The Everglades of south Florida, USA is truly a unique ecosystem. The ecological value of this ecosystem is reflected in the approval by Congress in 2000 of nearly US$8 billion for its restoration. And restoration is needed: the changes that have occurred in south Florida over the past century have been dramatic. They include the growth of large cities along Florida's coasts, the development of agriculture in the region, and the construction of canals, levees, dikes, roads, and other structures to move water and people and to protect people and buildings from floods.
Restoring the ecosystem—or even successfully preventing further degradation—is an enormous and exciting challenge. There is no successful model to follow anywhere. Many components of the restoration plan depend on relatively new technologies, untried at the scale envisioned for the Everglades. A host of financial, political, social, environmental, ecological, administrative, and legal challenges make the effort even more complex. Because of this, the National Research Council was asked to provide advice to the national and state, and local agencies organizing the restoration. This led to the creation of the Committee on Restoration of the Greater Everglades Ecosystem, which spent five years studying the system and its potential restoration, and wrote the seven reports listed below. Highlights of the first six reports can be found in a summary publication "The Science of Restoring the Everglades" [download summary].
At the heart of the restoration effort is storage of water at times of surplus for use during times of deficit. The first report examined plans to store water underground on a large scale using a technique called "aquifer storage and recovery," or ASR [view report]. A follow-up report examined plans for a pilot project to study regional and ecological issues associated with ASR [view report]. A broader report focused not only on ASR, but also on other water storage options including natural lakes, abandoned quarries, and above-ground reservoirs [view report]. This report also looks at issues such as timing of land purchases and the sequencing of the many components of restoration. The unique, ecologically important, patterned landscape of central Everglades, characterized by ridges, sloughs, and tree islands, is aligned with present and past flow directions. Another report looks at evidence that this landscape's continued existence depends on the speed and direction of water flow [view report].
Water quality is a major issue in the Everglades, because of the influx of nitrogen and phosphorus from agricultural lands. High phosphorus inflows are the primary concern in most of the Everglades, but excess nitrogen combined with hypersalinity due to decreased freshwater flows through the southern Everglades may be problematical in Florida Bay [view report].

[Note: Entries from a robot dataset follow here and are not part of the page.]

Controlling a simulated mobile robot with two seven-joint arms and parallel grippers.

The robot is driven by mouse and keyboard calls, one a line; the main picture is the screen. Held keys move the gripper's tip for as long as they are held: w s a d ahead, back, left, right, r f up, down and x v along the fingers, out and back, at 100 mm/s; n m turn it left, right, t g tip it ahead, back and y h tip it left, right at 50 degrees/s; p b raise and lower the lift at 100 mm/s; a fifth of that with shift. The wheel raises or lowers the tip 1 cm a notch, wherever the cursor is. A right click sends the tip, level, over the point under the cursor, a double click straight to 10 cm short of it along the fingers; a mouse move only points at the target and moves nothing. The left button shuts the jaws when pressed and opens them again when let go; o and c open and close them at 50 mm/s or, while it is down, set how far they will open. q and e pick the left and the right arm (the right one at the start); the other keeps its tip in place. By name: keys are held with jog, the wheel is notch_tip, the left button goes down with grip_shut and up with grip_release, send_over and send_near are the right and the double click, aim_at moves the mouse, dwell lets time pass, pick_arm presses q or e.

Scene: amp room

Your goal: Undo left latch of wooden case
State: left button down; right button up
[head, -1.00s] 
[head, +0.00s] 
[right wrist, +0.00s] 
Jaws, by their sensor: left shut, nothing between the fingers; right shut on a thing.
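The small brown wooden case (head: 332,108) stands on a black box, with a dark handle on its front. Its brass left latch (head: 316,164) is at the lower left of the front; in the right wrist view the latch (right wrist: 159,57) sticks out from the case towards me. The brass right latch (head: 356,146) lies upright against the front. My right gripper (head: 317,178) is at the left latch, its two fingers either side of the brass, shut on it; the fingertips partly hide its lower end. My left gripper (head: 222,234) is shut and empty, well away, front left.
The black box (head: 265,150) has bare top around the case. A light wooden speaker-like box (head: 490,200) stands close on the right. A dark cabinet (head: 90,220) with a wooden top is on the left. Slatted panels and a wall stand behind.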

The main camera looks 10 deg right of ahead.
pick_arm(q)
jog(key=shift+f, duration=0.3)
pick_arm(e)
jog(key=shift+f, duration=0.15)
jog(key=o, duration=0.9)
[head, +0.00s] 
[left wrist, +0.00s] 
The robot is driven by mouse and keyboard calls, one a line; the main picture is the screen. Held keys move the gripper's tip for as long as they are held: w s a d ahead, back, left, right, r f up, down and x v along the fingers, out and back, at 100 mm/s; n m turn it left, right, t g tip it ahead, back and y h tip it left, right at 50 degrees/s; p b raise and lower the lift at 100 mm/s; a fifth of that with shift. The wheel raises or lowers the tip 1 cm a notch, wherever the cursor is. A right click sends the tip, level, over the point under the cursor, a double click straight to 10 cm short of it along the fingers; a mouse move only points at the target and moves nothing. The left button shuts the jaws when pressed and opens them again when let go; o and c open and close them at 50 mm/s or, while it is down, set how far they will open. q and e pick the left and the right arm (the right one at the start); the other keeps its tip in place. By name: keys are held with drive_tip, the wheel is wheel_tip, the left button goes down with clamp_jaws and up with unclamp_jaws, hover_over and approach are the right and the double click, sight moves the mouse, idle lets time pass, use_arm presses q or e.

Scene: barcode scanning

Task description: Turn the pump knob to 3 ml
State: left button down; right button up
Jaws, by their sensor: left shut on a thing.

The overall restoration plan requires a flexible, experimental, adaptive approach to ecosystem management due to the many uncertainties about the system behavior. Such an approach is examined in detail in a report on the challenges to adaptive management and assessment in the Everglades [view report]. Overall, in a project of this magnitude it is critical to fund science that will improve the likelihood that restoration goals will be met. One of the Everglades science programs is analyzed from this perspective [view report].